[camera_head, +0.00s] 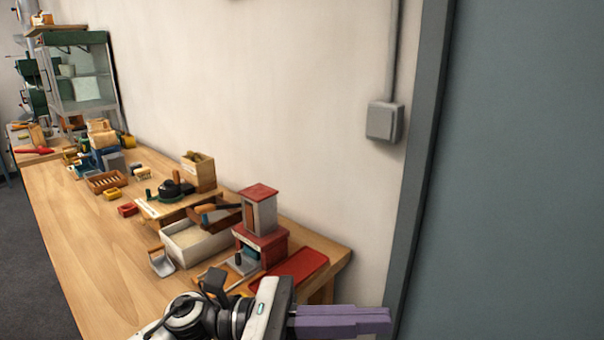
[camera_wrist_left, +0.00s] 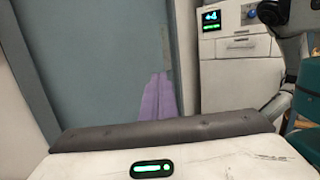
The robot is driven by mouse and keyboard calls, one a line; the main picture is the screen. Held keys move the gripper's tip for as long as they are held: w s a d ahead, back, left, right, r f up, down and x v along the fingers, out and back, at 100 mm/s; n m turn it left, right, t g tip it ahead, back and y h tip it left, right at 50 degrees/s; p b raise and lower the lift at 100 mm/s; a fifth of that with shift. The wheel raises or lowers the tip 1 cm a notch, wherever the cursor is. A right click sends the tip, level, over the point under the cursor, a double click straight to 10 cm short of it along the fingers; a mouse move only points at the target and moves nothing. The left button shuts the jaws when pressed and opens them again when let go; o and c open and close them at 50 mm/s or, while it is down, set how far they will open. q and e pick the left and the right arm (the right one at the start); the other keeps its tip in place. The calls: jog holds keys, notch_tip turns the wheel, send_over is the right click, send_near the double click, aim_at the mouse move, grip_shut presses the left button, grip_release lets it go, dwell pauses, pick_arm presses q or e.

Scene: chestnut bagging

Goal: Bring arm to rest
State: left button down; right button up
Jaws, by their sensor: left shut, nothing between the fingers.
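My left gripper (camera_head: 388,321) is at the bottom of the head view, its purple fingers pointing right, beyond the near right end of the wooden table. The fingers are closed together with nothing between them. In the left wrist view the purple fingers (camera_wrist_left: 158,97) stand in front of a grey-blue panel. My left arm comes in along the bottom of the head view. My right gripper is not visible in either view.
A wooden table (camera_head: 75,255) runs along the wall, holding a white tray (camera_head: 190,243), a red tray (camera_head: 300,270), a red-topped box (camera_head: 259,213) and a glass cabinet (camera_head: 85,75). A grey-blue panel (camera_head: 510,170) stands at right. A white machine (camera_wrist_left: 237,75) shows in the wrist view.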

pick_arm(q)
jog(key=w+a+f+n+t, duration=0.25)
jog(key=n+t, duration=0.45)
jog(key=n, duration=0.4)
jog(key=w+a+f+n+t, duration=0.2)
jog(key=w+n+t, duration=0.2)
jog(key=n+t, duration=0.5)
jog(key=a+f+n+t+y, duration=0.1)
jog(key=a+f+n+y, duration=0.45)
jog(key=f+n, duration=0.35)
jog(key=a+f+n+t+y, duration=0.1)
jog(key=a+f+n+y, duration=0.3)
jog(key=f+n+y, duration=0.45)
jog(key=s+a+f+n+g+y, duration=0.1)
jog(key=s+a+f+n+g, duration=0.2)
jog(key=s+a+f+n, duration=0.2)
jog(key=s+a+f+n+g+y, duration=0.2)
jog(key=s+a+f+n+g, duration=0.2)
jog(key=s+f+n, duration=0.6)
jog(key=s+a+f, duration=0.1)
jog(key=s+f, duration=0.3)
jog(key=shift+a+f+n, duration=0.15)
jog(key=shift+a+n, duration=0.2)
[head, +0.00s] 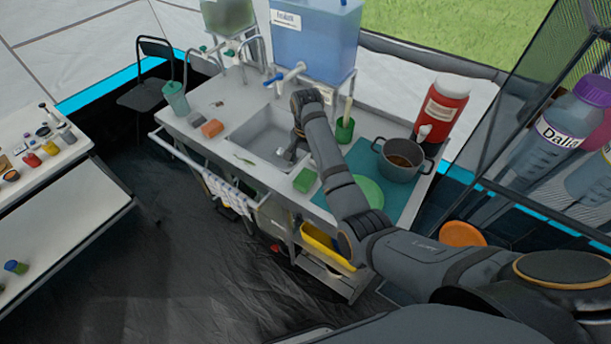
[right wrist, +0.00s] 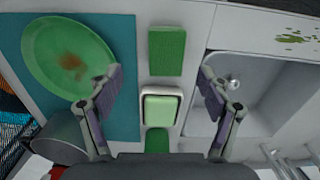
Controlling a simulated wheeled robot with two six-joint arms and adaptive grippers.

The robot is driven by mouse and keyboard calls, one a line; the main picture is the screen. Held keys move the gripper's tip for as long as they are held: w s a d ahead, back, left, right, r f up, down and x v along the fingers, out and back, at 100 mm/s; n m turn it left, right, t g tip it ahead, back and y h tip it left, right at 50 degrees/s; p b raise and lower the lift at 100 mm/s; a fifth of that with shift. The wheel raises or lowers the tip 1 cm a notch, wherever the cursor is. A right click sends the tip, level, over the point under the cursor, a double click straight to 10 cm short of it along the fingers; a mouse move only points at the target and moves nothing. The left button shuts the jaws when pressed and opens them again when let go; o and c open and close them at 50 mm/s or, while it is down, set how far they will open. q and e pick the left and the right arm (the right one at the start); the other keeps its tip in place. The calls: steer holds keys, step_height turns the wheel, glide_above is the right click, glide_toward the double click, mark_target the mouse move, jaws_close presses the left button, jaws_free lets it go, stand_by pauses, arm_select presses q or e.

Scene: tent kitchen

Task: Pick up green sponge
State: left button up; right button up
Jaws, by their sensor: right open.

» **What needs to be done**
Return to the listing above and set it down exactly, leaving out its pictures.

» **Solution below**
[camera_head, +0.00s] 
[camera_wrist_left, +0.00s] 
The robot is driven by mouse and keyboard calls, one a line; the main picture is the screen. Held keys move the gripper's tip for as long as they are held: w s a d ahead, back, left, right, r f up, down and x v along the fingers, out and back, at 100 mm/s; n m turn it left, right, t g tip it ahead, back and y h tip it left, right at 50 degrees/s; p b raise and lower the lift at 100 mm/s; a fifth of that with shift. The wheel raises or lowers the tip 1 cm a notch, wherever the cursor is. A right click sends the tip, level, over the point under the cursor, a double click straight to 10 cm short of it along the fingers; a mouse move only points at the target and moves nothing. The left button shuts the jaws when pressed and opens them again when let go; o and c open and close them at 50 mm/s or, while it is down, set how far they will open. q and e pick the left and the right arm (the right one at the start); the other keeps its tip in place. The calls: jog holds keys, notch_tip turns the wheel, send_over is the right click, send_near the double click, aim_at the mouse move, grip_shut presses the left button, grip_release lets it go, dwell pauses, pick_arm presses q or e.

Scene: chestnut bagging

Goal: Bring arm to rest
State: left button down; right button up
Jaws, by their sensor: left shut, nothing between the fingers.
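My left gripper (camera_head: 388,321) is at the bottom of the head view, its purple fingers pointing right, beyond the near right end of the wooden table. The fingers are closed together with nothing between them. In the left wrist view the purple fingers (camera_wrist_left: 158,97) stand in front of a grey-blue panel. My left arm comes in along the bottom of the head view. My right gripper is not visible in either view.
A wooden table (camera_head: 75,255) runs along the wall, holding a white tray (camera_head: 190,243), a red tray (camera_head: 300,270), a red-topped box (camera_head: 259,213) and a glass cabinet (camera_head: 85,75). A grey-blue panel (camera_head: 510,170) stands at right. A white machine (camera_wrist_left: 237,75) shows in the wrist view.

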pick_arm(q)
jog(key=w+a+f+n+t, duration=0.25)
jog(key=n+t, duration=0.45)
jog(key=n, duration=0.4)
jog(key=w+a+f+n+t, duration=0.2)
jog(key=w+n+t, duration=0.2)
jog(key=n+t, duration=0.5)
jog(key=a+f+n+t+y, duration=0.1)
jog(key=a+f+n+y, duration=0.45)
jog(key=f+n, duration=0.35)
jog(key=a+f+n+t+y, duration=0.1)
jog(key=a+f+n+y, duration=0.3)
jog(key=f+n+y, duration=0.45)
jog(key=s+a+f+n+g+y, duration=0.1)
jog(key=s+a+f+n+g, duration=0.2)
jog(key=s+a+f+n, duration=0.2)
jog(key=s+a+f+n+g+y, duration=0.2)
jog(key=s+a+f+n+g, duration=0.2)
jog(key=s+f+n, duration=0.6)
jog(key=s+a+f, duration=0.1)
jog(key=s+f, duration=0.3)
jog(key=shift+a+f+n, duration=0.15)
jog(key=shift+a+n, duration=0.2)
[head, +0.00s] 
[right wrist, +0.00s] 
Controlling a simulated wheeled robot with two six-joint arms and adaptive grippers.

The robot is driven by mouse and keyboard calls, one a line; the main picture is the screen. Held keys move the gripper's tip for as long as they are held: w s a d ahead, back, left, right, r f up, down and x v along the fingers, out and back, at 100 mm/s; n m turn it left, right, t g tip it ahead, back and y h tip it left, right at 50 degrees/s; p b raise and lower the lift at 100 mm/s; a fifth of that with shift. The wheel raises or lowers the tip 1 cm a notch, wherever the cursor is. A right click sends the tip, level, over the point under the cursor, a double click straight to 10 cm short of it along the fingers; a mouse move only points at the target and moves nothing. The left button shuts the jaws when pressed and opens them again when let go; o and c open and close them at 50 mm/s or, while it is down, set how far they will open. q and e pick the left and the right arm (the right one at the start); the other keeps its tip in place. The calls: steer holds keys, step_height turns the wheel, glide_above is the right click, glide_toward the double click, mark_target the mouse move, jaws_close presses the left button, jaws_free lets it go, stand_by pauses, arm_select presses q or e.

Scene: tent kitchen

Task: Pick up green sponge
State: left button up; right button up
Jaws, by their sensor: right open.

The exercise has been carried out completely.